• _INFORMATION SUPPLIED_:

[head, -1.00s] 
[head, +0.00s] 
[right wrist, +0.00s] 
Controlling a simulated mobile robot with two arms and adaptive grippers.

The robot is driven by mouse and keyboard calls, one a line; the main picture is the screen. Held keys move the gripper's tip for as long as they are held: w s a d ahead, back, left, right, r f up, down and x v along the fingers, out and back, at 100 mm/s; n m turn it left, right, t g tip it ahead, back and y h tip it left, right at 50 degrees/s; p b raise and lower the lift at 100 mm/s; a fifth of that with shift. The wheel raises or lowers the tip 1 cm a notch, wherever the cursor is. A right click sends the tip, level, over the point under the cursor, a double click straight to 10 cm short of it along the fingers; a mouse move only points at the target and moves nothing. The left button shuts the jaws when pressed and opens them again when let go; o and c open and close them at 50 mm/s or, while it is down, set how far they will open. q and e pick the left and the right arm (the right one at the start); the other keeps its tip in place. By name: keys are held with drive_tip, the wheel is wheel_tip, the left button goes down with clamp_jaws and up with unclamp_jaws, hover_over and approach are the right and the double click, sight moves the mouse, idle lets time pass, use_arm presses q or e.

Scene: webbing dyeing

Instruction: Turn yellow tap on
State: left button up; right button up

• _THE EXERCISE_: Output the listing above exactly as it appears.

• _OUTPUT BELOW_:
[head, -1.00s] 
[head, +0.00s] 
[right wrist, +0.00s] 
Controlling a simulated mobile robot with two arms and adaptive grippers.

The robot is driven by mouse and keyboard calls, one a line; the main picture is the screen. Held keys move the gripper's tip for as long as they are held: w s a d ahead, back, left, right, r f up, down and x v along the fingers, out and back, at 100 mm/s; n m turn it left, right, t g tip it ahead, back and y h tip it left, right at 50 degrees/s; p b raise and lower the lift at 100 mm/s; a fifth of that with shift. The wheel raises or lowers the tip 1 cm a notch, wherever the cursor is. A right click sends the tip, level, over the point under the cursor, a double click straight to 10 cm short of it along the fingers; a mouse move only points at the target and moves nothing. The left button shuts the jaws when pressed and opens them again when let go; o and c open and close them at 50 mm/s or, while it is down, set how far they will open. q and e pick the left and the right arm (the right one at the start); the other keeps its tip in place. By name: keys are held with drive_tip, the wheel is wheel_tip, the left button goes down with clamp_jaws and up with unclamp_jaws, hover_over and approach are the right and the double click, sight moves the mouse, idle lets time pass, use_arm presses q or e.

Scene: webbing dyeing

Instruction: Turn yellow tap on
State: left button up; right button up

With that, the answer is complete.